Well, That’s Different — Illinois Considers Lengthening Dormancy Periods
In recent years, there have been a number of instances where states have proposed (and sometimes ultimately enacted) laws to change the “dormancy period” for various types of property. For those still new to unclaimed property law, the dormancy period is the statutorily defined period of time before a “holder” (the entity in possession of the property) may hold it before it must be reported and delivered to the state. For example, if a state prescribes a three year dormancy period for bank accounts, that generally means that if the account owner engages in no activity in the bank account (e.g., deposits, withdrawals) for three years, the bank must report and deliver the property to the state.
Because shortening the dormancy period has the effect of allowing the state to take custody of unclaimed property sooner, states have frequently resorted to shortening the dormancy periods for unclaimed property to generate more revenue. For example, Michigan shortened the dormancy period for nearly all property types from 5 years to 3 years. According to the Michigan House Fiscal Agency this change was projected to result in increased revenue to the state in excess of $200 million.
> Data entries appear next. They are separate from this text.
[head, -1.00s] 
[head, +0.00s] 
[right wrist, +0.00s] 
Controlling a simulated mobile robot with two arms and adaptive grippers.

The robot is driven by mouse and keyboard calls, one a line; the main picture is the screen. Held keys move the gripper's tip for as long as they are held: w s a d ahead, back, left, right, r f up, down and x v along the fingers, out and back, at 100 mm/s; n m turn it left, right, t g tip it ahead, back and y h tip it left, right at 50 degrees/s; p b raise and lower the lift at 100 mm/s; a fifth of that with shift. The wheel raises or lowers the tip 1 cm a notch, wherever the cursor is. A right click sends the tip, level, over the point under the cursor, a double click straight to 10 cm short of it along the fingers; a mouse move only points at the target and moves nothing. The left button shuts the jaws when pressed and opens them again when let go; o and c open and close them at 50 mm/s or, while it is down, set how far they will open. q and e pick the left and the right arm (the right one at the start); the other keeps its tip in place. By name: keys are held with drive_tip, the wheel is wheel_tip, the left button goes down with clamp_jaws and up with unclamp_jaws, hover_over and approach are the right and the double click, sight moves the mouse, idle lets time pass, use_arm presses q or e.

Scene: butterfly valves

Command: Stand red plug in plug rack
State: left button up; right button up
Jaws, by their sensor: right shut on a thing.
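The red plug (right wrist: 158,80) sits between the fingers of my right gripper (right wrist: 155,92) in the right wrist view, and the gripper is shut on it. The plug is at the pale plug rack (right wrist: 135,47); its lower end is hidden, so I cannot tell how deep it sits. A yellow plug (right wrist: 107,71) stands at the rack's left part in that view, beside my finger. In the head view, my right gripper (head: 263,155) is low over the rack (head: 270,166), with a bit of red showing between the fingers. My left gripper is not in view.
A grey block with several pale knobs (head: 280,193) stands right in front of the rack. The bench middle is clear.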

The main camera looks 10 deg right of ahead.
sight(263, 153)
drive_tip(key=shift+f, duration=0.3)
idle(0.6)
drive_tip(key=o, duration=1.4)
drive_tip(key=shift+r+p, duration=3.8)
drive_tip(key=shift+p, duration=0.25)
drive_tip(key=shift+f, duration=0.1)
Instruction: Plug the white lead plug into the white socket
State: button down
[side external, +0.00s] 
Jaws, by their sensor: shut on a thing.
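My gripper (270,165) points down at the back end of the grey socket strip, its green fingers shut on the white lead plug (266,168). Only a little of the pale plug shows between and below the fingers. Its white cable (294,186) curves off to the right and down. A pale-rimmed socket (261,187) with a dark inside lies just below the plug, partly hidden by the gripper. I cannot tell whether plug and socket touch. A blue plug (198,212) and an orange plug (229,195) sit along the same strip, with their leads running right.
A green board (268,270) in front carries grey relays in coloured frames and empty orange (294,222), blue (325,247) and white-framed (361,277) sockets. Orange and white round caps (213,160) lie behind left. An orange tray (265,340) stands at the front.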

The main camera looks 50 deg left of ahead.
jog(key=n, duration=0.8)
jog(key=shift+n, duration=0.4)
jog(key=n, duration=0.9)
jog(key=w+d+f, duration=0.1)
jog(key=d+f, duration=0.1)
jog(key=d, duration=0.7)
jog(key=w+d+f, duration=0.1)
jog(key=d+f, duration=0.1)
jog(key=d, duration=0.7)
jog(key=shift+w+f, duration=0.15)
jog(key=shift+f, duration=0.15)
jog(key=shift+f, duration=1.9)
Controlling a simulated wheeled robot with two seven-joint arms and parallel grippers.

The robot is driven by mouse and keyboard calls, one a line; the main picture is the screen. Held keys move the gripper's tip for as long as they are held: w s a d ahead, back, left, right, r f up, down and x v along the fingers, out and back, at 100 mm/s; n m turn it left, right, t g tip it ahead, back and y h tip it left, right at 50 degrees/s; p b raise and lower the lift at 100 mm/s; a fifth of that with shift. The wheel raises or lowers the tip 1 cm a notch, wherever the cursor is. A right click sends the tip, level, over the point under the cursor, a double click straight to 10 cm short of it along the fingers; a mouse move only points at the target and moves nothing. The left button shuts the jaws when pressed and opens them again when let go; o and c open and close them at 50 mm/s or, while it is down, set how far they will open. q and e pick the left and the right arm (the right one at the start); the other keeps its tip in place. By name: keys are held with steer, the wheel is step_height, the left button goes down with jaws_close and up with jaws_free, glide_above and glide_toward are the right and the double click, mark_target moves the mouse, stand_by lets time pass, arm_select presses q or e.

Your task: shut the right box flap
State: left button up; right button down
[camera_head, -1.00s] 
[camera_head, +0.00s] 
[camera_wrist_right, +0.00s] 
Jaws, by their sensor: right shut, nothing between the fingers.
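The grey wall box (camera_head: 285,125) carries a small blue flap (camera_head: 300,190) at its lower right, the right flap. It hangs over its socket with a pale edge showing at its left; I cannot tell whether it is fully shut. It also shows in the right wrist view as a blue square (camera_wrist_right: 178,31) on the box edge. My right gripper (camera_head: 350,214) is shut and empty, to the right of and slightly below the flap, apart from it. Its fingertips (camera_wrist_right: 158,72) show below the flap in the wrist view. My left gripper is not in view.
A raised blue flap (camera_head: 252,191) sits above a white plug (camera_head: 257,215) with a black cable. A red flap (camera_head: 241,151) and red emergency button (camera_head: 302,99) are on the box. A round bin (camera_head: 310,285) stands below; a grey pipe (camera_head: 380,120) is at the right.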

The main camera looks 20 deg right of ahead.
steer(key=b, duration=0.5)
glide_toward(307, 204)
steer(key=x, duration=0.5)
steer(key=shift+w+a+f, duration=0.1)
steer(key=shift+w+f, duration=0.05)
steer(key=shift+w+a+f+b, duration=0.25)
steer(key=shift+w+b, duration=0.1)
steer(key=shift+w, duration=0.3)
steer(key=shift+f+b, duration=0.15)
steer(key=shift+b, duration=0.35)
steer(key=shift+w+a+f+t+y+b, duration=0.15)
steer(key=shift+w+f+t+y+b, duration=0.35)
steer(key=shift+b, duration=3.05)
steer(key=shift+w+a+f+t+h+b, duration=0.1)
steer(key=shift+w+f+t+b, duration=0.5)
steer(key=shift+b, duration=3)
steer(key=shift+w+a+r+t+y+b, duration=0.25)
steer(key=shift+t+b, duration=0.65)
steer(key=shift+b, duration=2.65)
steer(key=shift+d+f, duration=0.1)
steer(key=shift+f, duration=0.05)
Against this backdrop, it is little surprise to see that there is a bill pending in the Illinois General Assembly that, if enacted, would change the dormancy period for most property types. But, there’s a twist – House Bill 5823 would actually lengthen the dormancy period for most property types under Illinois law, from 5 years to 8 years. There is no accompanying legislative report or recommendation (as yet) explaining the rationale for the proposal, but the longer dormancy period would conceivably cut down on the amount of non-unclaimed property that gets swept up into state coffers.